Should the budget again go down in defeat, the 169-student Bridgehampton district would face a tax freeze for the 2014-15 school year, which Superintendent Lois Favre said would mean job losses and deep cuts in student programs.
A double rejection would be a first among the 124 public school districts in Nassau and Suffolk counties since the state's tax-cap restrictions took effect in spring 2012. Bridgehampton's financial squeeze has revived local debate over closing down the district's tiny high school program or even consolidating with another district -- both ideas rejected in the recent past.
The Sayville and West Babylon districts also are holding revotes Tuesday. School boards in both whittled back their budgets to either equal or come in beneath their cap limits.
Bridgehampton's proposed budget would boost spending 9.93 percent and taxes 8.76 percent -- the highest tax increase on the Island this year. Under tax-cap rules, approval requires a 60 percent majority of those voting. In May, the district fell short with 54 percent -- 133 "yes" votes to 112 "no" votes.
Districtwide, expenses work out to more than $58,000 per student. The state average is less than $21,000.
The district serves a growing number of Spanish-speaking students -- many the children of workers in the area's resort and landscaping businesses -- and more than half of all students qualify for subsidized lunches because of low family incomes.
Enrollment is 37 percent Hispanic, 30 percent black and 28 percent white, according to the state's latest figures.

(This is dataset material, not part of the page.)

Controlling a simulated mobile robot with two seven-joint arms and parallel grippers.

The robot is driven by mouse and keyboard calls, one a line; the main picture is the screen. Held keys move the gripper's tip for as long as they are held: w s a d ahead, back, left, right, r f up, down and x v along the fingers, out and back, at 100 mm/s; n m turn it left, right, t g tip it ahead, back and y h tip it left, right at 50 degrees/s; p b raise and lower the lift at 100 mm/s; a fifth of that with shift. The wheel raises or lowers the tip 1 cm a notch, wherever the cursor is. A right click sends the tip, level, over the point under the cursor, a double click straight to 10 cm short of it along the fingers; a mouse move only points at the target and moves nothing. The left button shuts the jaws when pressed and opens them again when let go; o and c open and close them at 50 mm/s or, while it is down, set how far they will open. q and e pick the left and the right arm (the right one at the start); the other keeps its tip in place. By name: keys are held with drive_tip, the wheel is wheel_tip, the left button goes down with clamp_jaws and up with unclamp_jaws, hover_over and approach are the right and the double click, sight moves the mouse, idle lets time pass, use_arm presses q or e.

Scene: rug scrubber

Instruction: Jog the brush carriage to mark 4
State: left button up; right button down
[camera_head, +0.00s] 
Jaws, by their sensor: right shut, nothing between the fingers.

Class sizes in grades K to 12 in Bridgehampton average 10 students or less. Program offerings for students include college-level Advanced Placement courses, a marimba band, field trips to Broadway shows and a greenhouse where teens grow vegetables for the school cafe.
"Stakes are high for our students," said Jeff Hand, 38, a third-grade teacher who has worked in the district seven years.
Eighth-grader Montse Udave, 14, said that she and classmates have been following recent budget developments. "I'm actually worried about it," she said.
Revotes at other districts
Revised budgets in Sayville and West Babylon need approval by only simple, 50 percent-plus voter majorities because they are adhering to state-imposed tax-levy limits. Caps vary from district to district because of differing local factors, including costs of school construction that are excluded from the computation of caps.
Sayville's $90 million budget would raise property tax collections, known as a levy, by 1.22 percent -- the same as its cap. West Babylon's $99.3 million plan would raise taxes 1.36 percent, coming in just under its cap of 1.3617 percent.
West Babylon won a majority vote in May, but not the 60 percent needed to pass its budget, which at that time exceeded the cap. Sayville did not get even a simple majority for its initial plan.
At local budget hearings last week, the few residents who showed up seemed mostly supportive of efforts by school officials in Sayville and West Babylon to reduce spending.
"Most of the people I know that voted 'no' are at least somewhat satisfied with their efforts," said Alia Richards, 36, a Sayville attorney and parent.
School administrators in Bridgehampton, Sayville and West Babylon, like counterparts in other districts, have ticked off a familiar list of cost factors to explain their rationale for higher taxes. Those include salaries, employee pensions, health insurance and other benefits.
Bridgehampton, in addition, must deal with the extra per-student costs of operating the Island's smallest high school program, with a wide range of electives that include four college-level AP courses. The high school also fields a varsity basketball team known as the Killer Bees, a perennial champion in small-school competitions.
Debate over high school
Many Bridgehampton taxpayers -- especially retirees -- contend the district could provide a fuller, more efficient education for teenage students by sending them to nearby high schools in Southampton, Sag Harbor or East Hampton on a tuition basis. This already is done in Sagaponack, Tuckahoe and other East End districts that do not have high schools of their own.
Bridgehampton has 38 students in grades 9-12, including six seniors who will graduate June 29.
A petition filed by a board member in 2008 to shut down Bridgehampton's high school grades was rejected by the board's majority. Calls for that have continued, however, as the district has encountered increased financial pressures driven by tax caps.
"The number of graduates is incredibly small, so cost per-student is inevitably high," said one resident, Leonard Davenport, 72, who backs elimination of the high school grades. Davenport formerly taught in Lynbrook and moved to Bridgehampton in 1997 after retiring.
School supporters responded that, while per-pupil costs may be high, many property owners' taxes are low. That's a result of stratospheric Hamptons property values, which generate ample tax revenues at relatively low rates for individual homeowners.
For example, the owner of a three-bedroom cottage in Bridgehampton valued at about $1.5 million would pay $2,700 to $3,700 in property taxes. Taxes on comparably valued homes in western Suffolk and Nassau run seven or eight times higher.
Favre -- who doubles as principal of the stately Bridgehampton School on Montauk Highway, the district's lone permanent student facility -- told residents recently that the budget's approval would mean a mere dollar a week in extra taxes on a $500,000 home.
The superintendent, 58, is completing her fourth year in the post, coming from the Lakeland district in Westchester County, where she was an assistant superintendent. She is paid $197,760, with an additional $30,000 stipend as principal.
A second "no" vote, Favre said, would result in the loss of five district employees out of a total staff of 60, as well as deep cuts in elective courses, extracurricular activities and full-day prekindergarten classes."To be honest, I was surprised it didn't pass the first time around," the superintendent told a reporter.